True, we evolve constantly as human beings, and new data is added to our digital identify every day. However, not every new data has the same value: the fact that Jane discovered that indeed Strawberry Swirl is her favorite ice cream flavor is not as important for her, nor as important for a marketer, as the fact that she will give birth to triplets in the Fall.

New firms without access to these detailed “digital identities” face competive challenges: The report goes on by noting that since new firms have not yet gathered these digital identities, they cannot monetize their audience through advertising and thus are facing competitive challenges.

The solution, according to the plan, is giving individuals control of their digital profiles: “Giving consumers control of their digital profiles and personal data, including
the ability to transfer some or all of it to a third party of their choice, may enable the development of new applications and services, and reduce barriers to entry for new firms.”

But is it really possible to transfer data to a third party without that data loosing some of its value? Our data has already been traded by Firm number 1 to an advertiser. If Firm number 2 comes later and proposes the same product, our digital identity, to the same advertisers, isn’t the value of our data then lower? Just as a digital photograph, digital personal information can be copied and stored instantly. True, Firm number 2 may have gathered more information on us, but if individuals keep “reselling” their digital profiles to every company in the open market, these profiles will lose their value, as every advertiser will be able to gain access to them, and thus none of them will have any longer the competitive advantage of knowing its target audience with such precision. Every firm will have that power, and the value of our digital identity will be diluted, thus impairing our own ability to trade it.

Wednesday, September 16, 2009

French Assembly Voted HADOPI 2

The French Assemblée Nationale passed yesterday the HADOPI 2 bill by 285 votes to 225. Opponents to the bill already announced that they will ask the Conseil Constitutionnel to review it.

Article 2 of the adopted text would insert an article 495-6-1 in the French IP Code and authorize the use of an ordonnance pénale (criminal order) procedure, in order to prosecute Internet users using their connection to download protected material.

Pursuant to article 525 of the French criminal procedure Code, no preliminary hearing is necessary in this case: “The judge rules without a prior hearing by making a criminal order; this either provides for a discharge, or imposes a fine together with, where necessary, one or more of supplementary penalties applicable. If he considers that an adversarial hearing would be useful, the judge returns the case file to the public prosecutor for it to be prosecuted with the ordinary procedural formalities.”

Article 3 ter A (nouveau) of the HADOPI 2 text also adds an article L. 335-7-2 to the French IP Code: “In order to impose the suspension penalty provided for in Articles L. 335-7 and L. 335-7-1 and to determine its duration, the court takes into account the circumstances and severity of the offence and the personality of its author, and in particular his occupation or social position, and his socio-economic situation. The length of the sentence must balance the protection of rights of intellectual property and respect the right to express himself and communicate freely, especially from his home. "
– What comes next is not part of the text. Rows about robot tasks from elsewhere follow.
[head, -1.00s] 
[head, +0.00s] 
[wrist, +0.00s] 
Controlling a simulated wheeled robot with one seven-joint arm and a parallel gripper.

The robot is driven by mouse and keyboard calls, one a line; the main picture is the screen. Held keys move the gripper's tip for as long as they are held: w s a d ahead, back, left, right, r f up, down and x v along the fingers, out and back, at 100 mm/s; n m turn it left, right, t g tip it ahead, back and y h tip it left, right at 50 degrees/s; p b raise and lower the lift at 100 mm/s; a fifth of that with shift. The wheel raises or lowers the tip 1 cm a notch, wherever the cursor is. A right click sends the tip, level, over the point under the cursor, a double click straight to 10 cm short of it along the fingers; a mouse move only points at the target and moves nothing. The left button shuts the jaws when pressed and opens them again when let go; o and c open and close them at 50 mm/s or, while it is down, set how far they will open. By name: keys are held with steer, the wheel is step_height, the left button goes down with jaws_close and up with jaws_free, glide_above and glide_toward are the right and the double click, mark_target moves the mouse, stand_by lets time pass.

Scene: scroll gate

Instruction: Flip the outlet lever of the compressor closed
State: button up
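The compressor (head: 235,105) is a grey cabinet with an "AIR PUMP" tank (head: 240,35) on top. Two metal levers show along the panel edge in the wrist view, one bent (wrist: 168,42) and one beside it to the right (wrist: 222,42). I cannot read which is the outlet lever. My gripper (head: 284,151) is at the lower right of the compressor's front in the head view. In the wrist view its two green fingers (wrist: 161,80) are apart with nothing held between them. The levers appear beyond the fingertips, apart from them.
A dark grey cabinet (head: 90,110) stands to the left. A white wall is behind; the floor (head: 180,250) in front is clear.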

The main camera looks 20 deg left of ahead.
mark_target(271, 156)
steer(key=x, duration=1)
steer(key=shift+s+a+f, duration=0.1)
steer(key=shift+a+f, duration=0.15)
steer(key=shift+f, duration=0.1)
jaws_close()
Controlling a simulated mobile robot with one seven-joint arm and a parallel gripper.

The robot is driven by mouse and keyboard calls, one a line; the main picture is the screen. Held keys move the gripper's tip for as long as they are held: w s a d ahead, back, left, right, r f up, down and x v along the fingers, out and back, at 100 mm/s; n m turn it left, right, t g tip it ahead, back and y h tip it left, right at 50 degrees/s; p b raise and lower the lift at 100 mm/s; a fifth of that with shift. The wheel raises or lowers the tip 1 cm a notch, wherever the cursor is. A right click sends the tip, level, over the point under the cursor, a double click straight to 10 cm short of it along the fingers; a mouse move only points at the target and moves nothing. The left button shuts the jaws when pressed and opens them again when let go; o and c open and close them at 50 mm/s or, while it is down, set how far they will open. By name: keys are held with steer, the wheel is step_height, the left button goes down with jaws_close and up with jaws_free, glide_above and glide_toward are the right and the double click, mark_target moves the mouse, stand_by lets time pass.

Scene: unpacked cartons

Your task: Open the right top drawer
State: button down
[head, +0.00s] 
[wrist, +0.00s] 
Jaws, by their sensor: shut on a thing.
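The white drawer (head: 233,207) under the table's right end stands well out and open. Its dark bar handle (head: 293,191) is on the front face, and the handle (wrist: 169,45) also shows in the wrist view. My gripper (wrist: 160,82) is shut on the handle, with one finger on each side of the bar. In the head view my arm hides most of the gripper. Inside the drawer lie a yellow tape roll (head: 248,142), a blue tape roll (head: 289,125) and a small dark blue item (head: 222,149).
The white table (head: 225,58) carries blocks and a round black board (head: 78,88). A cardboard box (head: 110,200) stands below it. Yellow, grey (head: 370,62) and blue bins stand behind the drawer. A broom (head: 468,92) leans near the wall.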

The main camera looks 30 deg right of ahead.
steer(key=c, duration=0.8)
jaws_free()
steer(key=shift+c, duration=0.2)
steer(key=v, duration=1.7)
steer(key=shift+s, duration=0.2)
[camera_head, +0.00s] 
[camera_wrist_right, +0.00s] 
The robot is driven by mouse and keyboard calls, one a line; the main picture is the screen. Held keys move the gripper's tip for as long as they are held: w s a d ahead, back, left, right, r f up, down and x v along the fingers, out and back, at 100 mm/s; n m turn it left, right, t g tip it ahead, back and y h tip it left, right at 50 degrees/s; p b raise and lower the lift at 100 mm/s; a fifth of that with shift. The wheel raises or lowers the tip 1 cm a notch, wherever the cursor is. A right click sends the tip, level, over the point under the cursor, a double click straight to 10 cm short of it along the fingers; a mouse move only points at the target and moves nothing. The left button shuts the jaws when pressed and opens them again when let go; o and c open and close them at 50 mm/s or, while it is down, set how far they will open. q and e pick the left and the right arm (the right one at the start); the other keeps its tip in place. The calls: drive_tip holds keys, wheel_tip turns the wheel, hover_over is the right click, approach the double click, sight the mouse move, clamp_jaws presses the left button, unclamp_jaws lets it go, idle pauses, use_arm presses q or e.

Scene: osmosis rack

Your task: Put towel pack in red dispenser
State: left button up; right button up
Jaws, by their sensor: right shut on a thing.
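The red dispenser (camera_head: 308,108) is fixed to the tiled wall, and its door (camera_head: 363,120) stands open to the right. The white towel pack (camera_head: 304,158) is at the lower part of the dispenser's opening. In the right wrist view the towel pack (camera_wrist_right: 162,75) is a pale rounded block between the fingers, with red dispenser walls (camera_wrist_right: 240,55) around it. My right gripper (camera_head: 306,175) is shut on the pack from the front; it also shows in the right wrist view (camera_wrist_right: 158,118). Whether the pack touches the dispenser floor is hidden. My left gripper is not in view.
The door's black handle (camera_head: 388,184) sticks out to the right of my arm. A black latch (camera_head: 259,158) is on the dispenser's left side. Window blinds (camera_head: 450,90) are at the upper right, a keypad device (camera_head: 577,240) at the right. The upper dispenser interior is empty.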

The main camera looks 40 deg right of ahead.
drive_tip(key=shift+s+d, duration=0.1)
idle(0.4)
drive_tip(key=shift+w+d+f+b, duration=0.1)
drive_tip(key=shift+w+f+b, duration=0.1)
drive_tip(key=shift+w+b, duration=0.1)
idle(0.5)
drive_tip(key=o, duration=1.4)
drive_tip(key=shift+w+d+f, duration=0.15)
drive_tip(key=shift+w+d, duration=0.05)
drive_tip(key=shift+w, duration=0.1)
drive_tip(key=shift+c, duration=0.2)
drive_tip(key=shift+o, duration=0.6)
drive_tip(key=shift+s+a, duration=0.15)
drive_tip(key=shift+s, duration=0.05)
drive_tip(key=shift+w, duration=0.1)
Will it really be possible to find out who is the perpetrator of the illegal downloading? I am not my IP address! I do not block access to my computer with a lock! Whoever used my computer and/or my Internet access is not necessarily me… Digital Identity and Real World Identity are not always the same... Using the criminal order procedure, in cases where one is not even sure who the criminal is? The French legislators may be a trifle too optimistic.